A guy walks into a pizza . . .

. . . and swears, because now his shoes are a mess.

Should you use “into” or “in to?” Well, it depends. (It always depends, doesn’t it?)

You walk into a building, or into a room. You’re moving; you are changing your location from outside to inside.

However, if there’s a pizza in the room you walk into, you “walk in to a pizza.” You walk in to the presence of pizza (presumably on a table or counter, not the floor).

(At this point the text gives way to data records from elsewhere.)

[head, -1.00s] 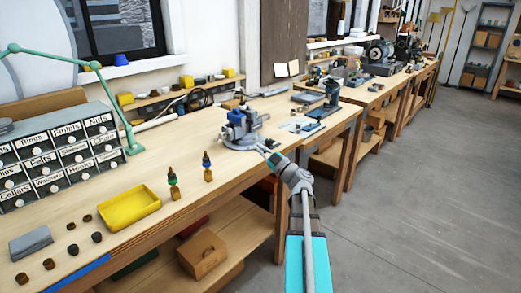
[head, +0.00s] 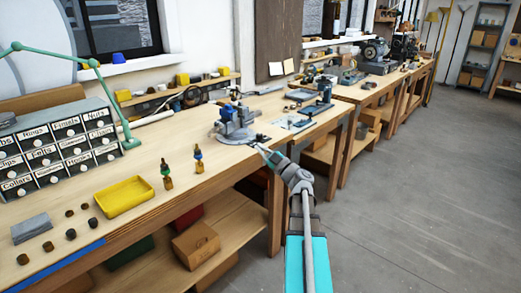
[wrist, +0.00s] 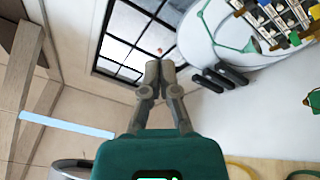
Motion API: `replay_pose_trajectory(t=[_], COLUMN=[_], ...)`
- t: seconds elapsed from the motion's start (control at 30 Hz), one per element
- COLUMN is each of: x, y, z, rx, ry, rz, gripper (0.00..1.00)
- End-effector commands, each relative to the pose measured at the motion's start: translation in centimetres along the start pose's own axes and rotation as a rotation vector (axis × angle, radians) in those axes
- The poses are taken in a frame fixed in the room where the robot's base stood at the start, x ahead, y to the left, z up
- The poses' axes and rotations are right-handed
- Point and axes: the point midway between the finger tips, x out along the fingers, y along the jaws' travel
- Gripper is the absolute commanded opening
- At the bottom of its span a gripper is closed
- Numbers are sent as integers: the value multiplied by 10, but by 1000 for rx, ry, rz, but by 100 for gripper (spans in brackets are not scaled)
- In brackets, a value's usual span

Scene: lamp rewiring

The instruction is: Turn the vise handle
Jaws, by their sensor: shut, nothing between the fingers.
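The grey vise with blue parts (head: 237,124) is fixed near the front edge of the workbench (head: 150,160) in the head view. Its handle is too small to make out for certain. My gripper (head: 261,149) is just right of and in front of the vise base, close to the bench's edge. I cannot tell whether it touches the vise. In the wrist view my gripper (wrist: 158,68) has its two fingers together with nothing between them. I cannot make out the vise in the wrist view.
Two small dropper bottles (head: 198,160) and a yellow tray (head: 124,197) stand left of the vise. A labelled drawer cabinet (head: 62,150) and green lamp (head: 97,65) are farther left. Open floor (head: 420,190) is at the right.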

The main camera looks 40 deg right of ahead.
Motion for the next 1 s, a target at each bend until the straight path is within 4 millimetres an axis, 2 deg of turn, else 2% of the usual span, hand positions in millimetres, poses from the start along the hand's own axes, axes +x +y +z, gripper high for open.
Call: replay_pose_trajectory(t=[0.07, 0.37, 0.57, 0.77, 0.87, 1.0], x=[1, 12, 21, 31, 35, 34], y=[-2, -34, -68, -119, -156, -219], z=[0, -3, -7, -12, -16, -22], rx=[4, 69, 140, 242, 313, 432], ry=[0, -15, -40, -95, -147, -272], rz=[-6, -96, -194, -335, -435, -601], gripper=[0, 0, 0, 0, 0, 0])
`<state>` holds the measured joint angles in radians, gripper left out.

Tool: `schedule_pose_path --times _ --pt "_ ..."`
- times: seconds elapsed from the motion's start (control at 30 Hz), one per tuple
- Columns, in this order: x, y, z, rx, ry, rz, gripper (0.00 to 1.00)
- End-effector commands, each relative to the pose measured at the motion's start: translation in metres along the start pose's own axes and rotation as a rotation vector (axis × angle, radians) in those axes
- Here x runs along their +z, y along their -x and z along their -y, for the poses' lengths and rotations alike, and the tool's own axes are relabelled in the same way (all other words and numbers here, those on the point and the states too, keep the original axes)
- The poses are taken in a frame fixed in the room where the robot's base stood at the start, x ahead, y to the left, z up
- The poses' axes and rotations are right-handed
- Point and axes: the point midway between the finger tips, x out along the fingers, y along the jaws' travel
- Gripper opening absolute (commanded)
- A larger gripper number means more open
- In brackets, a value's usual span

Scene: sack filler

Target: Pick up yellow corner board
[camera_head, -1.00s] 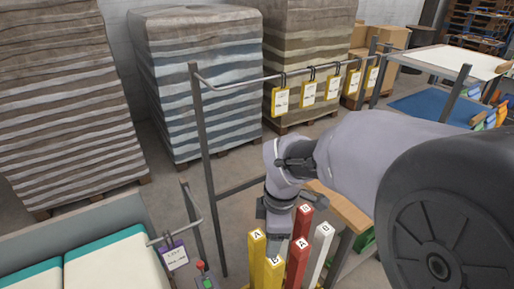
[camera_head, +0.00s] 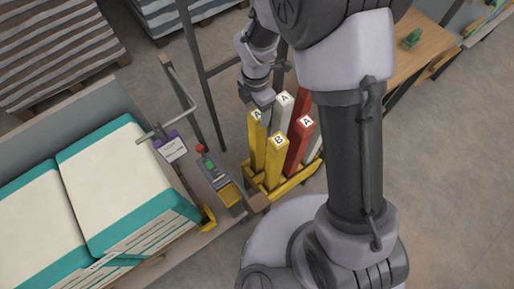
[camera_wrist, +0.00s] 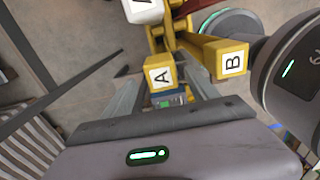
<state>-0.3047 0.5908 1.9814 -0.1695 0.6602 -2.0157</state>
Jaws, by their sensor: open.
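A yellow corner board marked A (camera_head: 256,146) stands upright in a yellow-framed rack (camera_head: 293,184). A yellow board marked B (camera_head: 275,160) stands in front and to its right. My gripper (camera_head: 263,104) is open at the top of the yellow A board and partly hides it. In the wrist view, the A board's top (camera_wrist: 160,75) lies between my two open fingers (camera_wrist: 164,88). The B board (camera_wrist: 232,62) is to the right, outside the fingers. I cannot tell whether a finger touches the A board.
A white board (camera_head: 283,103) and a red board (camera_head: 300,140) stand close by in the rack. A control box (camera_head: 212,172) is left of it. Teal-edged sacks (camera_head: 118,180) lie at left. A metal post (camera_head: 203,85) stands behind.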

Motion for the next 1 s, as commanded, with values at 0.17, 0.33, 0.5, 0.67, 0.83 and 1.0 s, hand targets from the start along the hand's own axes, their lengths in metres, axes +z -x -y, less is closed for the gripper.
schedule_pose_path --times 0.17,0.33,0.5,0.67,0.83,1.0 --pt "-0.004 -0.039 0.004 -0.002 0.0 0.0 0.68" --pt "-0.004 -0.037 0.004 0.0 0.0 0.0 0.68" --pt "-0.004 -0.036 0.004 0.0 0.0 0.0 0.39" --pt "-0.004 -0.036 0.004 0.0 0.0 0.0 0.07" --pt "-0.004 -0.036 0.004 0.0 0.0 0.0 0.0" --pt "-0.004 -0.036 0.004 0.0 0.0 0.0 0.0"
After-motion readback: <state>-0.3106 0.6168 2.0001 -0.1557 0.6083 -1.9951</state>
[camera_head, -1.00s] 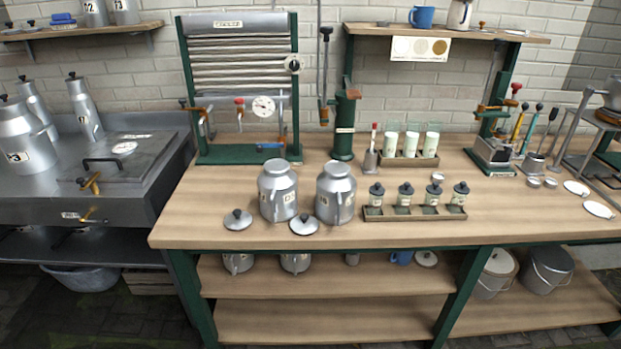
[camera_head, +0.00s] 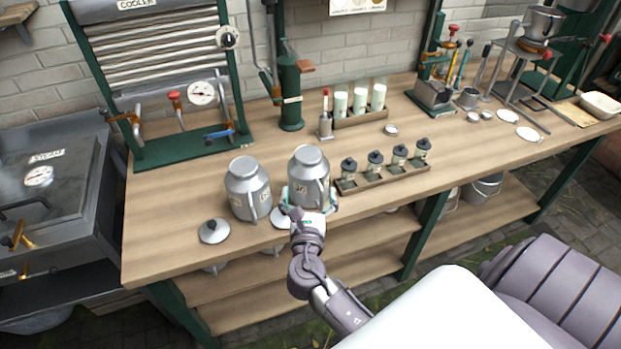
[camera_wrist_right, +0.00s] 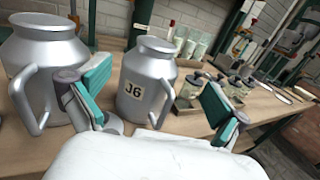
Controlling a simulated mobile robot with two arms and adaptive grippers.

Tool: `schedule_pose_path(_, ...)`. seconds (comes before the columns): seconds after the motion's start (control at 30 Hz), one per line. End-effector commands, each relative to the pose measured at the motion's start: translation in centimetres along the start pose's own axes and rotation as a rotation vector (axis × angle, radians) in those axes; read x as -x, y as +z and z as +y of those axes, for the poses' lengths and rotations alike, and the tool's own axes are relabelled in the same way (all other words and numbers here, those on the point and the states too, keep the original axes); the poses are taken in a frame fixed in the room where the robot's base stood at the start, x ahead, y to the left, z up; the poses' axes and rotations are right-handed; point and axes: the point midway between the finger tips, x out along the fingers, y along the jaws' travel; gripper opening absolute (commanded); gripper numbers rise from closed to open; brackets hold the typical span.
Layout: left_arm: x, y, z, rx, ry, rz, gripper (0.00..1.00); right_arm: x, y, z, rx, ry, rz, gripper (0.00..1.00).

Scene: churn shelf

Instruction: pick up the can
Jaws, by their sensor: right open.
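Two silver metal cans stand upright on the wooden bench. The right can (camera_head: 309,172) bears a "J6" label, which reads clearly in the right wrist view (camera_wrist_right: 146,84). The left can (camera_head: 247,185) stands beside it and also shows in the wrist view (camera_wrist_right: 42,66). My right gripper (camera_head: 309,201) is open in front of the right can. In the wrist view its teal-padded fingers (camera_wrist_right: 158,103) are spread to either side of that can, which appears beyond the fingertips. Whether they touch it cannot be told. My left gripper is not in view.
A grey lid (camera_head: 214,231) lies near the bench's front edge; another lid (camera_head: 280,217) is partly hidden by my gripper. A wooden rack of small jars (camera_head: 381,179) stands close to the right can's right side. A green pump column (camera_head: 290,95) stands behind.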

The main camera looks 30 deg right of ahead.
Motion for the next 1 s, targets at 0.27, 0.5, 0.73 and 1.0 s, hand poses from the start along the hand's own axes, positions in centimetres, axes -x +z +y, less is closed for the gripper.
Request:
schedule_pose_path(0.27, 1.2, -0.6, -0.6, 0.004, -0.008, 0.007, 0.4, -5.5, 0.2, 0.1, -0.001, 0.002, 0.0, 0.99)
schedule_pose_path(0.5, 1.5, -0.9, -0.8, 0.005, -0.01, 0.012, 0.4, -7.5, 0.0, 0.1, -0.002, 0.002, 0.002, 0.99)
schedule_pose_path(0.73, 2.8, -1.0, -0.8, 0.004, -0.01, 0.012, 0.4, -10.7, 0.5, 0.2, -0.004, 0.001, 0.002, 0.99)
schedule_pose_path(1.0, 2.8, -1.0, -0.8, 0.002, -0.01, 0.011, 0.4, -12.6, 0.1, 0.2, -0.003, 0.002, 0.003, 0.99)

I will quote Garner, so you will know I’m not blowing smoke: “These prepositions aren’t ordinarily interchangeable, and care must be taken in choosing between them: in denotes position or location, and into denotes movement. Thus, a person who swims in the ocean is already there, while a person who swims into the ocean is moving from, say, the mouth of a river. There are many exceptions, however, especially with popular idioms <go jump in a lake>.” (Garner’s Modern American Usage, page 450)

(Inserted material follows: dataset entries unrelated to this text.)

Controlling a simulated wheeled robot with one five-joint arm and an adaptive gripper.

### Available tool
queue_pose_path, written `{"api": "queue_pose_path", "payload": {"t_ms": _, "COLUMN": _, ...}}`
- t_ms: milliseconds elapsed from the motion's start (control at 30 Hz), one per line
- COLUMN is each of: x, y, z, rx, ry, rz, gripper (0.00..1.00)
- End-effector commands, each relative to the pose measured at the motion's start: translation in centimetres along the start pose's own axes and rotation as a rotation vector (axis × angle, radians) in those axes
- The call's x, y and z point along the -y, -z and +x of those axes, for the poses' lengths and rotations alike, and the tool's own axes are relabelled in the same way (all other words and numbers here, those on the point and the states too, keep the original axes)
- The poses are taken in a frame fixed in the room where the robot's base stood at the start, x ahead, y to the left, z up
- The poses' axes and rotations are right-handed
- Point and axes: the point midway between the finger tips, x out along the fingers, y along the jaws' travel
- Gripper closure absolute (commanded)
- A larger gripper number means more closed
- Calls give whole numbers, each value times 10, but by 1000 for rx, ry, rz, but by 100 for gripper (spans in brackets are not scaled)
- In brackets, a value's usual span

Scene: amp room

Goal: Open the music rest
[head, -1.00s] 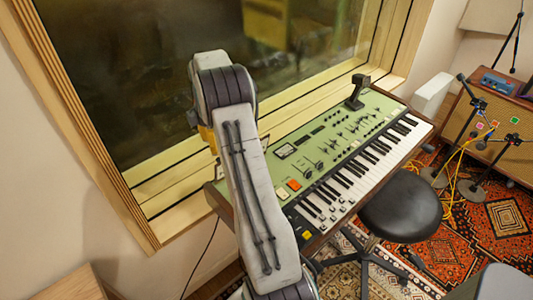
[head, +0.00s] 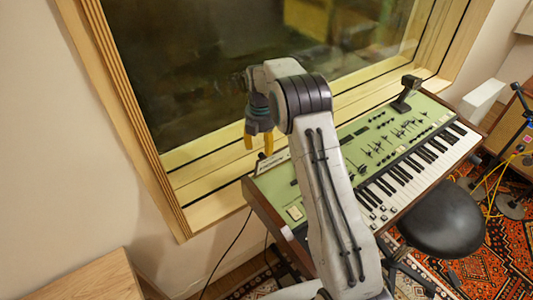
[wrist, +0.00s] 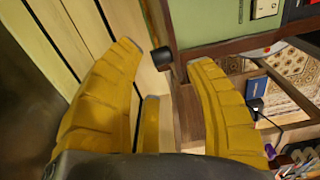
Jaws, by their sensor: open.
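The green keyboard (head: 370,143) stands below the window in the head view. A pale narrow panel (head: 271,161) at its back left edge may be the music rest; it is partly hidden by my arm, and I cannot tell its angle. My gripper (head: 259,152) points down just above and beside that panel. In the wrist view, my yellow fingers (wrist: 165,56) are apart. A small dark cylindrical knob (wrist: 161,57) shows between their tips, near the keyboard's wooden edge (wrist: 222,46). I cannot tell if the fingers touch it.
The window frame (head: 190,186) runs close behind the keyboard. A black stool (head: 440,218) stands in front of it. A dark device (head: 406,93) sits at the keyboard's back right. A wooden surface (head: 85,280) is at the lower left. Cables and stands are at the right.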

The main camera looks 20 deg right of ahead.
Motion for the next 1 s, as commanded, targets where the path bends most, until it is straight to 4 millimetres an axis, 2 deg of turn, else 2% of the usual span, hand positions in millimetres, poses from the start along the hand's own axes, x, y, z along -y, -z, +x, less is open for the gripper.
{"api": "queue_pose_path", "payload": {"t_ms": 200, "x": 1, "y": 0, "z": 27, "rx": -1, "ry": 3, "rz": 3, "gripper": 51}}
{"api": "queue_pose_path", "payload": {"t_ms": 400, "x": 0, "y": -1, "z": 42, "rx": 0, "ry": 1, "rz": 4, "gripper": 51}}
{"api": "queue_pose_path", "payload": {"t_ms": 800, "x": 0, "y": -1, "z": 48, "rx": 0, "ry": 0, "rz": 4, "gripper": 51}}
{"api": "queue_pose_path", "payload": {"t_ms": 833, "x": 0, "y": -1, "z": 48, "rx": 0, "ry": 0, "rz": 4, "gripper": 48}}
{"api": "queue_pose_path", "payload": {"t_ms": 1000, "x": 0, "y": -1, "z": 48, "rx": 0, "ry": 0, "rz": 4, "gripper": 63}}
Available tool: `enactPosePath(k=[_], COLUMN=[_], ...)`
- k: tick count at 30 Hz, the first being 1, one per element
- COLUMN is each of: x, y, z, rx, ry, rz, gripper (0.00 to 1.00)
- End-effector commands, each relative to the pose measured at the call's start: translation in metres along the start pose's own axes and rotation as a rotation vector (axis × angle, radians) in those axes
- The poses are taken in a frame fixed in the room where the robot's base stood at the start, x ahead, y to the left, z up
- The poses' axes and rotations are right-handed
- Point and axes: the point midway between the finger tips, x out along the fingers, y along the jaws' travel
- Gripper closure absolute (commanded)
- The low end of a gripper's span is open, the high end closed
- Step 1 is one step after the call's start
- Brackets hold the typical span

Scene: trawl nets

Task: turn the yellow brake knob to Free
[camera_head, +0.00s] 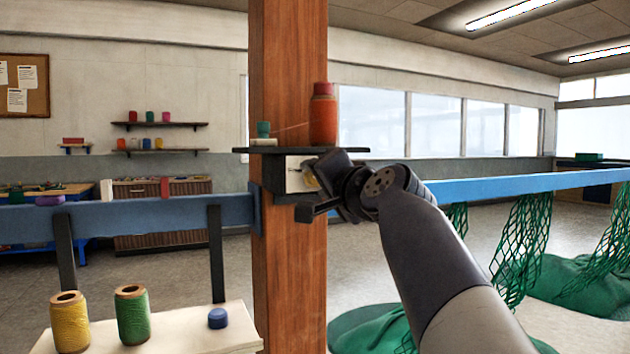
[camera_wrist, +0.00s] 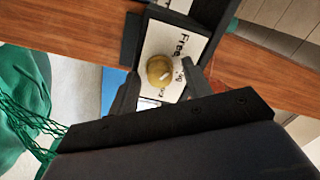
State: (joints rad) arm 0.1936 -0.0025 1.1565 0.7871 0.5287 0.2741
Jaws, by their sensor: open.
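The yellow brake knob (camera_wrist: 158,68) sits on a white plate (camera_wrist: 153,40) in the wrist view. The word "Free" (camera_wrist: 182,44) is printed on the plate near the knob. Another label is partly hidden by the right finger. A short white mark lies on the knob's lower right and does not point straight at "Free". My gripper (camera_wrist: 160,72) is open, with one finger on each side of the knob; I cannot tell whether they touch it. In the head view, my gripper (camera_head: 312,188) is at the plate on the post, and only a sliver of the knob (camera_head: 310,176) shows.
The plate is on a wooden post (camera_head: 288,275). Blue rails run to both sides, and green nets (camera_head: 520,240) hang at right.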

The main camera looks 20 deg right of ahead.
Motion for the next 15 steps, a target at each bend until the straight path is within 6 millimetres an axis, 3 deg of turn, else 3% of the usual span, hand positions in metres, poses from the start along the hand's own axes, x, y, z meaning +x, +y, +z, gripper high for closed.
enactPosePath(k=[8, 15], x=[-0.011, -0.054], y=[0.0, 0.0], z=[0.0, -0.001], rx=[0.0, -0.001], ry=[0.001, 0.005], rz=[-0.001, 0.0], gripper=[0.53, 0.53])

Similarly, you might say “I ran in the mall last week,” meaning you went for a run inside the mall (one would hope the mall sets aside times for such activity, so you weren’t running over little old ladies with shopping bags). “I ran into the mall last week” means something entirely different. Did you “run into the mall” because someone was chasing you from the parking lot? Or did you “run into the mall” to pick up a last-minute gift for someone? I hope these examples help delineate which preposition to use. People “walking into donuts” are likely to have pretty crumby shoes (as opposed to “crummy” shoes, which aren’t the same thing at all).